Den schiebst du dir jetzt in die Nase, nicht den ganzen natürlich, aber mindestens zu zwei Dritteln. Kommt ganz darauf an, wie groß dein Gehirn ist. Schön langsam und vorsichtig, bis du einen Widerstand spürst. Oder die erste Träne aus deinem Augenwinkel quillt. Wenn du jetzt plötzlich zum Fluchen anfängst, das kommt nicht vom Schmerz, sondern du hast deinen Frontallappen durchstochen. Der ist, oder vielmehr war, der Sitz deiner guten Manieren. Aber weh tut es auch, und zwar ordentlich!
Um die unmittelbare Gefahr abzuwenden, bin ich laut schreiend vors Haus gerannt und wäre dort um ein Haar mit meiner Nachbarin zusammengestoßen. Du weißt schon, die mit dem Nerz. Heute trug sie allerdings einen weißen Pyjama, eine Gesichtsmaske und so einen aufblasbaren Plastiksack auf dem Kopf. Sie war auf der Suche nach ihrem Fifi, der Hund hatte sich vorsichtshalber hinter dem Müllcontainer versteckt. Dort hat er schon wieder so eigenartig vibriert. Sie konnte ihn aber nicht sehen, wegen der beiden Gurkenscheiben auf ihren Augen. Mich hat sie, Gottseidank, auch nicht gesehen!
Wäre in diesem Augenblick die Polizei um die Ecke gebogen, die hätten geglaubt, versehentlich auf die Teststraße geraten zu sein und hätten postwendend den Rückwärtsgang eingelegt. Aber wenn nicht? Wie hätte ich dann mein unerlaubtes Verlassen der Wohnung erklärt? Gut, die Verordnung listet für diesen Fall eine ganze Palette an Ausreden auf. Die „Deckung notwendiger Grundbedürfnisse“ wäre in meinem Fall aber schwer zu argumentieren gewesen, denn das Grundbedürfnis, um das es hier ging, sollte man nicht im Freien bedienen. Und der „körperlichen oder psychischen Erholung“ diente das Ganze auch nicht gerade.
Also musste ich mich wohl oder übel auf die „Hilfestellung für unterstützungsbedürftige Personen“ einlassen. Wie ich mich zu dem Hund hinabbeugte, um ihm zu helfen, schnappte der plötzlich nach dem Klopapier in meiner Nase und ließ nicht mehr los. In meiner Verzweiflung drehte ich mich mit hoher Geschwindigkeit ein paarmal um die eigene Achse, es folgte ein schmerzhafter Ruck und der Hund segelte samt PCR-Test über den Gartenzaun auf ein fremdes Grundstück. Dort kann jetzt die Nachbarin ihren getrennt von ihr lebenden Liebling täglich besuchen. Laut Verordnung darf sie das ja.

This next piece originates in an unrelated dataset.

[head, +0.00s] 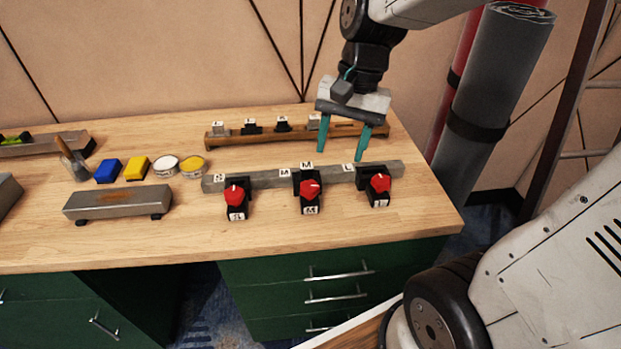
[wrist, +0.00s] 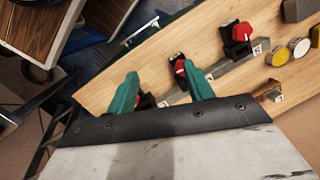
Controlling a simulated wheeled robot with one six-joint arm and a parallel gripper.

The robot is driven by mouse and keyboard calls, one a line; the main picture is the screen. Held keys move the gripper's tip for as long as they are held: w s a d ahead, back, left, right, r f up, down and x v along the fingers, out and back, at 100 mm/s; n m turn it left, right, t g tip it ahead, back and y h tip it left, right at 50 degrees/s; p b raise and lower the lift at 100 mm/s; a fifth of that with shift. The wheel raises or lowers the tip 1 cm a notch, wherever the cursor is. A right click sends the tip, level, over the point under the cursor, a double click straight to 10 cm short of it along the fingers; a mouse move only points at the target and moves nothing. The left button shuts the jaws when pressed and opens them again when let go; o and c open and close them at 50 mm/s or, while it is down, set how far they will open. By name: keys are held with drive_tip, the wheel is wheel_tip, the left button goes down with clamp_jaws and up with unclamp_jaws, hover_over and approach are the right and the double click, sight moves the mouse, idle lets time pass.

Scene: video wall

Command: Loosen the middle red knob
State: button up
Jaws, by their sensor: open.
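The middle red knob (head: 310,188) sits on a black block at the front of a grey metal bar (head: 265,180) on the wooden table. A left red knob (head: 235,195) and a right red knob (head: 380,183) flank it. My gripper (head: 342,149) has two teal fingers, spread apart and empty, above the table behind the bar's right half. In the wrist view the middle knob (wrist: 179,67) shows just beside the right finger's tip, partly covered. Another red knob (wrist: 242,32) shows clear at upper right. The third is mostly hidden behind the left finger.
A blue block (head: 108,170), a yellow block (head: 136,168), two round tins and a grey box (head: 117,201) stand left. The table front is clear.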

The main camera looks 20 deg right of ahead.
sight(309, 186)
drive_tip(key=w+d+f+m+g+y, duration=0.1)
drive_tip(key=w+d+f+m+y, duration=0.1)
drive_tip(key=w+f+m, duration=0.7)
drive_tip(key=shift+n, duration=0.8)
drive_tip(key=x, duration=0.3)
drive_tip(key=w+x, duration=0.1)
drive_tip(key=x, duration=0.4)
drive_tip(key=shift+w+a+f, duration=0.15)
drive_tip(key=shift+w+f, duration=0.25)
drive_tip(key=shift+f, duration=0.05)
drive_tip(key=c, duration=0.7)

Rudolf Ingruber ist Kunsthistoriker, Leiter der Lienzer Kunstwerkstatt und Autor. Während des Lockdowns im Frühjahr hielt uns sein Corona-Tagebuch bei Laune, doch mittlerweile kritzelt Rudi seine Notizen einfach an den Rand der Ereignisse, also dorthin, wo die offizielle Berichterstattung ein Ende hat. Wir präsentieren in unregelmäßigen Abständen „Rudis Randnotiz“.
11 Postings
@herrn Ingruber<<. Sie haben schon besser geschrieben!
@anton2009, geben sie uns eine Geschmackprobe ihres Schreibens preis.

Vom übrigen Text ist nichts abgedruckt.